- [Direction] Quote exactly the lines from the line containing "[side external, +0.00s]" to the line containing "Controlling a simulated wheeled", both lines included, please, and nothing more.

- [Input]

++++++

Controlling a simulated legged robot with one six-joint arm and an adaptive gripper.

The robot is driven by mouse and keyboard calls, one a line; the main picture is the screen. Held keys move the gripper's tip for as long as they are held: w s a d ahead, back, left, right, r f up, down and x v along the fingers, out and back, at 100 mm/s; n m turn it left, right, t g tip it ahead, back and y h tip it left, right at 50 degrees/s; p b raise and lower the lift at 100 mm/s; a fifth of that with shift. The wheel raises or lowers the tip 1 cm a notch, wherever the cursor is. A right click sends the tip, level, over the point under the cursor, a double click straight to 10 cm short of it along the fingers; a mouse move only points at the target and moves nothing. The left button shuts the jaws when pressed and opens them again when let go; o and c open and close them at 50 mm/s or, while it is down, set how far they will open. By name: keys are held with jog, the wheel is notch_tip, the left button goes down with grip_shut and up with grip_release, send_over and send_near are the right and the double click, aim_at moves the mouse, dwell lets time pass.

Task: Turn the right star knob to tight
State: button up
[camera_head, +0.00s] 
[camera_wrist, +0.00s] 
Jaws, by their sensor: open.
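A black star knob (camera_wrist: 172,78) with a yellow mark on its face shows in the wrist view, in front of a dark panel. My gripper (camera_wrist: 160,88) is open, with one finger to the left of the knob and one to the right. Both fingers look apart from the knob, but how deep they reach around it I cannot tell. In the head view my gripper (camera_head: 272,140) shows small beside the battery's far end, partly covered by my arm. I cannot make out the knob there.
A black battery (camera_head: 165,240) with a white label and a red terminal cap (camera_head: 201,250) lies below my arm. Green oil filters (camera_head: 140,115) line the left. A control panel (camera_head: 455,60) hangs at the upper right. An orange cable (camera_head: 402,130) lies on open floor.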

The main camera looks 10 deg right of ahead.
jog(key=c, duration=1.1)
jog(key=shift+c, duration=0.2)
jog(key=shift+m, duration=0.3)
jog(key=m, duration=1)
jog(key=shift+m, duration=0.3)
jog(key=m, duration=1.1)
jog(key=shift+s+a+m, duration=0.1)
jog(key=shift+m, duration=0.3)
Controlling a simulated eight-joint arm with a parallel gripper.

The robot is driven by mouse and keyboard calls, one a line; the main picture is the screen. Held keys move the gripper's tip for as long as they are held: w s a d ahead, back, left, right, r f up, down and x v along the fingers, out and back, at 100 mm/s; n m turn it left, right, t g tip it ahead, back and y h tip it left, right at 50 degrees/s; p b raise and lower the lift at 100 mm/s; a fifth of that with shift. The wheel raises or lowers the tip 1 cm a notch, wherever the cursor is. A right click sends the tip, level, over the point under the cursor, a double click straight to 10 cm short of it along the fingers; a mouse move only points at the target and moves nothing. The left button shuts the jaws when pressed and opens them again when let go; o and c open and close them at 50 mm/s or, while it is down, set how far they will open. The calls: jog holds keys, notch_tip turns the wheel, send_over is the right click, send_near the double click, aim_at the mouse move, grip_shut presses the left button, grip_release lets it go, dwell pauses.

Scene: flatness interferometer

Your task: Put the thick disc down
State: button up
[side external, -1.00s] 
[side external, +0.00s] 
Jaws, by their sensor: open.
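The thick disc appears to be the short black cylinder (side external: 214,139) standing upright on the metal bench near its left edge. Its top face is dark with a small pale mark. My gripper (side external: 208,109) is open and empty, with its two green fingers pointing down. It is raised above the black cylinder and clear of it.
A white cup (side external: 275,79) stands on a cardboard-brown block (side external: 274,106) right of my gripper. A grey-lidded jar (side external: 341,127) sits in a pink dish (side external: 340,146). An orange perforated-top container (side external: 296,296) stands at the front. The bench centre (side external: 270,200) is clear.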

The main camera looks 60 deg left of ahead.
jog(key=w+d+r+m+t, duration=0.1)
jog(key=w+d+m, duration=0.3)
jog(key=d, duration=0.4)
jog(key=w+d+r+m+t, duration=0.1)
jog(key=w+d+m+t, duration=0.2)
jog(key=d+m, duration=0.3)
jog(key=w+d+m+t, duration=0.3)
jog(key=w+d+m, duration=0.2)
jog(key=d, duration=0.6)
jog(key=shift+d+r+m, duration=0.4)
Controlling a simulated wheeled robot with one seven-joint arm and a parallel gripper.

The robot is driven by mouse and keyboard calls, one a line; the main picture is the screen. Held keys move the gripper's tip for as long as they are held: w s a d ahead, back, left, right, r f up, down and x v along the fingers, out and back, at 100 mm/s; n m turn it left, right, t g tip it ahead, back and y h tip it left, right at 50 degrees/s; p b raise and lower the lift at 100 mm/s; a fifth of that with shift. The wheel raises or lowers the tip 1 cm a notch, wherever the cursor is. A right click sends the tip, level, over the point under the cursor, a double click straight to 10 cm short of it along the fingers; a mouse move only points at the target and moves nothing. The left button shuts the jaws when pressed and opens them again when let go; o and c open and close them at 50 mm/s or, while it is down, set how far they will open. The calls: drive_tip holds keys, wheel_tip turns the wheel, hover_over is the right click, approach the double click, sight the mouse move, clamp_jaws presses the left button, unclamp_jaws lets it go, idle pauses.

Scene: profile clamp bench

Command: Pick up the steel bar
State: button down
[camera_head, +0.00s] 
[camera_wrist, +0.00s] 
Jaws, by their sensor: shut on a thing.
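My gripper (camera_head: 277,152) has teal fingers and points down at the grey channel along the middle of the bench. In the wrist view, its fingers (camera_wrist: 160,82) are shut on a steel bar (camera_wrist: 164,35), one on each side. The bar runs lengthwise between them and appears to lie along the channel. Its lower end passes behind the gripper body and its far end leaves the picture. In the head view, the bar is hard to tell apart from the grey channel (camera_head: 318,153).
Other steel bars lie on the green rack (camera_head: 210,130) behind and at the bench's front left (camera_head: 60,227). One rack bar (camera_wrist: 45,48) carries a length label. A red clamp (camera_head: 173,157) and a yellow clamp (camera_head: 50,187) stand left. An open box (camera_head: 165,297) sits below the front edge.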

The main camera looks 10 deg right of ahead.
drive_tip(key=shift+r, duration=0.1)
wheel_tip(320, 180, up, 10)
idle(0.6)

++++++

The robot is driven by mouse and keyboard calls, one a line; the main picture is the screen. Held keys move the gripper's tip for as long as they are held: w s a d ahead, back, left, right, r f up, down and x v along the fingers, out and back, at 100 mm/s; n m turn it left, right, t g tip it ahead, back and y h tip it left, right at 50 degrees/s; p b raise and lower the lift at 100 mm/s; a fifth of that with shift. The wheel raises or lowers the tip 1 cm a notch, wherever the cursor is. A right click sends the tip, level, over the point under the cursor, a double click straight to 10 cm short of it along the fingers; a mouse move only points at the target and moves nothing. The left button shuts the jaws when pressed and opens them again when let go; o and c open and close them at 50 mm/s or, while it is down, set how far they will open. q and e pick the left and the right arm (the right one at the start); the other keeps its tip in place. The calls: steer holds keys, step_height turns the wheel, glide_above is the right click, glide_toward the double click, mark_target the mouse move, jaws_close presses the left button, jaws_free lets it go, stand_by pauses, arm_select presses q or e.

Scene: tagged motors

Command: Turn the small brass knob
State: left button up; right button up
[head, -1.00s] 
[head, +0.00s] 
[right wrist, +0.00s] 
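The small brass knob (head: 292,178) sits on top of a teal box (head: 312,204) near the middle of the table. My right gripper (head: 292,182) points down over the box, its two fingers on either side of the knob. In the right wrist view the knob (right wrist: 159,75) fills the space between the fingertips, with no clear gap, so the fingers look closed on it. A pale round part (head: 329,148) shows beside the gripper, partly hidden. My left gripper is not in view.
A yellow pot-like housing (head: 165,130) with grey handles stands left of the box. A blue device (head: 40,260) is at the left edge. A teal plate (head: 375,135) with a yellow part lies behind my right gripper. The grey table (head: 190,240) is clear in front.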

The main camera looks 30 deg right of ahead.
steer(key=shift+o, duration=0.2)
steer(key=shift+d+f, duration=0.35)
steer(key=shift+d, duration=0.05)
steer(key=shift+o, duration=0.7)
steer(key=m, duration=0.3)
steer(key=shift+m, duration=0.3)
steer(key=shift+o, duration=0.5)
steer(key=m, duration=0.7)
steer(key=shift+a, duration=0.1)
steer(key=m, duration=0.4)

++++++

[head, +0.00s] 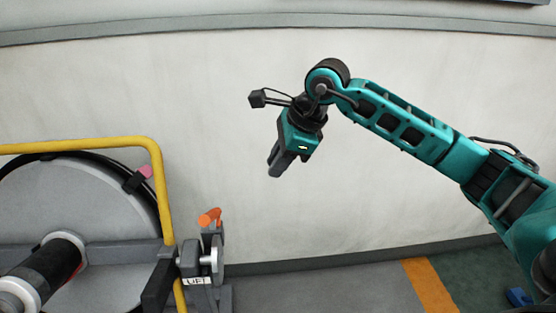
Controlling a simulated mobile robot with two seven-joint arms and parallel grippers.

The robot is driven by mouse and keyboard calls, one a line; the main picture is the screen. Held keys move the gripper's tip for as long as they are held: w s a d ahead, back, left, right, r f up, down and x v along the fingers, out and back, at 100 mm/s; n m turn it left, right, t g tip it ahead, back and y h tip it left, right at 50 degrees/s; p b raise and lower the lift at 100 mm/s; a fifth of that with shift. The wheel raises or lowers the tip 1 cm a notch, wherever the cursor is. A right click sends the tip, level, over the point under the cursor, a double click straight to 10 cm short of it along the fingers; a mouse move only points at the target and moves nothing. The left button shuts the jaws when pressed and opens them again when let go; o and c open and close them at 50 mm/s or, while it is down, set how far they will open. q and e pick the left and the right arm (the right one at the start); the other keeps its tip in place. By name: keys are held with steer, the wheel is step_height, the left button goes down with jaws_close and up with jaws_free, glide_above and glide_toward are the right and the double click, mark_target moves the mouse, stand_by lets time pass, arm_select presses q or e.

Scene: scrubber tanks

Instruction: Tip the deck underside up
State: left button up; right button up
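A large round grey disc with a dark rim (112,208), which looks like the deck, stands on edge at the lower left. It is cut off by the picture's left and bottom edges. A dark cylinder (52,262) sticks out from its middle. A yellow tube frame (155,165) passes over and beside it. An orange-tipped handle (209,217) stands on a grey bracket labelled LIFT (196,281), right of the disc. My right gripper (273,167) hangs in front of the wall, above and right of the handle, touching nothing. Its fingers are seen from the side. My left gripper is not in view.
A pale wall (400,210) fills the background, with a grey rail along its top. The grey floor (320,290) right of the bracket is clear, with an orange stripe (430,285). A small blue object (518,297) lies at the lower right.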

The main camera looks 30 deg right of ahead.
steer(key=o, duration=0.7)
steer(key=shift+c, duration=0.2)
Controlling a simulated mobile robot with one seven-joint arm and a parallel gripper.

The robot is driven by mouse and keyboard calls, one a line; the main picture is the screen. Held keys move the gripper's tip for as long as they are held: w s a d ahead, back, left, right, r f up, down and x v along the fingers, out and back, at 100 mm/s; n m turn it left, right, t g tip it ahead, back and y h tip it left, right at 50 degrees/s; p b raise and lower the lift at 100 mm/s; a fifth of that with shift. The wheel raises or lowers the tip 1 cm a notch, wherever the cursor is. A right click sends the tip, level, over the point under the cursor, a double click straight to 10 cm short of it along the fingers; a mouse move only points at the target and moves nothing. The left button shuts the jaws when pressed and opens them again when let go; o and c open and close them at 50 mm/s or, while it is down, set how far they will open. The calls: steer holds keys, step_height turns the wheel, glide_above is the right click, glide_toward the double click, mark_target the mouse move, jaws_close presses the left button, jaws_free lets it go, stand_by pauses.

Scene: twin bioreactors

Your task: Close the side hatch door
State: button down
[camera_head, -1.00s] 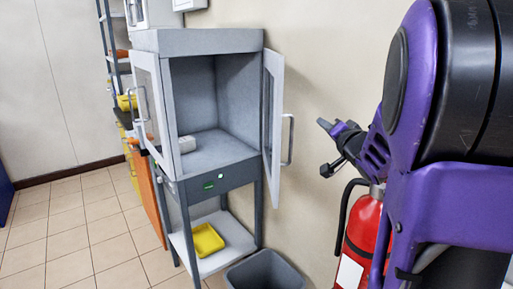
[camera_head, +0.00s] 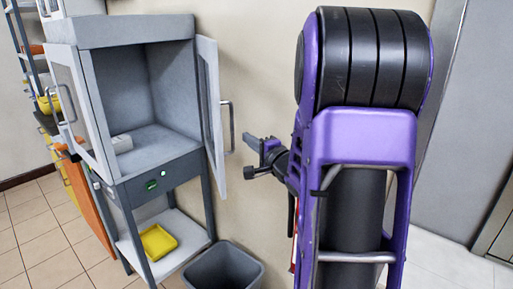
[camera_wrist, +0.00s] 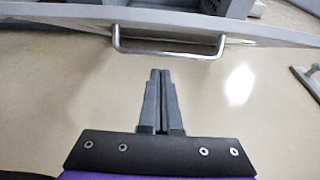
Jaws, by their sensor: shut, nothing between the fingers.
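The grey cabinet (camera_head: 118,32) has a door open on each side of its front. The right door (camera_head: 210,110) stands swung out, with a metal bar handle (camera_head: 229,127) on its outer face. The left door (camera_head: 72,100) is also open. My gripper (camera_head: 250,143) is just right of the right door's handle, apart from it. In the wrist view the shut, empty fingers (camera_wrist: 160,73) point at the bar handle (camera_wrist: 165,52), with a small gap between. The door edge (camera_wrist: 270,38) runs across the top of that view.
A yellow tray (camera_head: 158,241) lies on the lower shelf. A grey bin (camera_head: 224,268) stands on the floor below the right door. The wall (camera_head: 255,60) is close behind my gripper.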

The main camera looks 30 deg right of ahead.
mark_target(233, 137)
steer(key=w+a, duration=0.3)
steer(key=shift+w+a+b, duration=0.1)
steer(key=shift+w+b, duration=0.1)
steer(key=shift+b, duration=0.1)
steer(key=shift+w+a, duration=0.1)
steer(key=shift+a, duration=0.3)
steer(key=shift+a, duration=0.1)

++++++

- [Problem solution]
[side external, +0.00s] 
Jaws, by their sensor: open.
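The thick disc appears to be the short black cylinder (side external: 214,139) standing upright on the metal bench near its left edge. Its top face is dark with a small pale mark. My gripper (side external: 208,109) is open and empty, with its two green fingers pointing down. It is raised above the black cylinder and clear of it.
A white cup (side external: 275,79) stands on a cardboard-brown block (side external: 274,106) right of my gripper. A grey-lidded jar (side external: 341,127) sits in a pink dish (side external: 340,146). An orange perforated-top container (side external: 296,296) stands at the front. The bench centre (side external: 270,200) is clear.

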The main camera looks 60 deg left of ahead.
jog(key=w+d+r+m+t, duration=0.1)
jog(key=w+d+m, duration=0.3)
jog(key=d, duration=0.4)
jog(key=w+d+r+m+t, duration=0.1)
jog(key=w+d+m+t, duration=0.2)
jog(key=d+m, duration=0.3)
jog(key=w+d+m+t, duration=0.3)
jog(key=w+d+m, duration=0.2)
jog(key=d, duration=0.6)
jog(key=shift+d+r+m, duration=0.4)
Controlling a simulated wheeled robot with one seven-joint arm and a parallel gripper.

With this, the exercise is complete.